Speed: The Netgear Orbi, Unifi U6 Enterprise, and TP-Link Deco X90 have the fastest speeds, as they support Wi-Fi 6E and multi-gig ports. The Linksys Velop and Eero have the slowest speeds, as they only support Wi-Fi 5 or Wi-Fi 6 and Gigabit ports. Aruba has moderate speeds, as they support Wi-Fi 5 or Wi-Fi 6 but not multi-gig ports.

Coverage: The Netgear Orbi and TP-Link Deco have better coverage than the Linksys Velop and Eero, as they use more bands and antennas to extend the Wi-Fi signal. The Netgear Orbi also has a quad-band system that uses a dedicated 6GHz band for backhaul, which improves the signal quality and reliability.  Aruba has similar coverage to the Linksys Velop and Eero, as they use dual-band or tri-band systems.

What is the best brand for residential installation?

We prefer to use Unifi products by Ubiquiti networks for residential wifi mesh networks in complex environments that demand the highest speeds. This is because both their wireless and wired technology is best in class.

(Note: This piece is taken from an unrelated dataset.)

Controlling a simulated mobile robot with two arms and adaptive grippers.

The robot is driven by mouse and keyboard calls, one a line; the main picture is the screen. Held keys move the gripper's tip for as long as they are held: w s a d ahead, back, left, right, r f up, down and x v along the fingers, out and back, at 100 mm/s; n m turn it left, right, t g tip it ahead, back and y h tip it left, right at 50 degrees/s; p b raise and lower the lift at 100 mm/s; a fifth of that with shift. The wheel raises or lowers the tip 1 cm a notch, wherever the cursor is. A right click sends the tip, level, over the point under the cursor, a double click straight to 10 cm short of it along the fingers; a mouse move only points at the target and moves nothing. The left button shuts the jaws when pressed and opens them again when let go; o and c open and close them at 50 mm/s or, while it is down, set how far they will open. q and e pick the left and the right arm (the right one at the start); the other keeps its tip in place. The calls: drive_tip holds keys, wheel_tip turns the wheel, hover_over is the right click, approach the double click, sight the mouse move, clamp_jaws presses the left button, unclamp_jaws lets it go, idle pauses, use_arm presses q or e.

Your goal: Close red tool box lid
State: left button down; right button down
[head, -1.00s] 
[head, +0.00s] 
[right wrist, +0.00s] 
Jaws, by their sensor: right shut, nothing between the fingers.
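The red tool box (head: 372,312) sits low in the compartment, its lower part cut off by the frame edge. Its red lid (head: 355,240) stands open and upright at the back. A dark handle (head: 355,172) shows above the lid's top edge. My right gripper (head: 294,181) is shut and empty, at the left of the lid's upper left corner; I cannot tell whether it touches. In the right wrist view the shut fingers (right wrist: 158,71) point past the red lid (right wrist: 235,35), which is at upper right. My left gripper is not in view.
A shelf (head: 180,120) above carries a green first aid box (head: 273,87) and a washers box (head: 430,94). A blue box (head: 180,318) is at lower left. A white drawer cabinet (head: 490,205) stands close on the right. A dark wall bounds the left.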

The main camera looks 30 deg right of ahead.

All Wi-Fi networks start with a wired network. The Ubiquiti Dream Machine offers a 10 Gb/s uplink to the internet, so no matter how fast your incoming speed it, the router will not be a bottleneck. Next, it’s enterprise switches provide not only 10 Gb/s uplinks, but also 2.5 Gb/s ports for all other wired equipment. This includes the U6 wireless access points, which will accept this 2.5 Gb/s connection.

The U6 wireless access points themselves offer triband technology, meaning they support all of the Wi-Fi 5 and Wi-Fi 6 devices at full speed. However, they also go on to support all of the new 6Ghz devices that support the newst Wi-Fi protcol, which is Wi-Fi 6E.

If a wired ethernet backhaul is not available, then the next best performance will come from the 6 Ghz band acting as a backhaul to the nearest access point with a 2.5 GB/s link.

Orbi, TP-Link, and some other’s also offer speeds similar to this. The deal breaker though, for us, is that these brands are difficult to co-manage. When we install Unifi products, we set up co-management so the customer can control their own network, but if they need help or something breaks then we are still able to gain access to help solve the problem.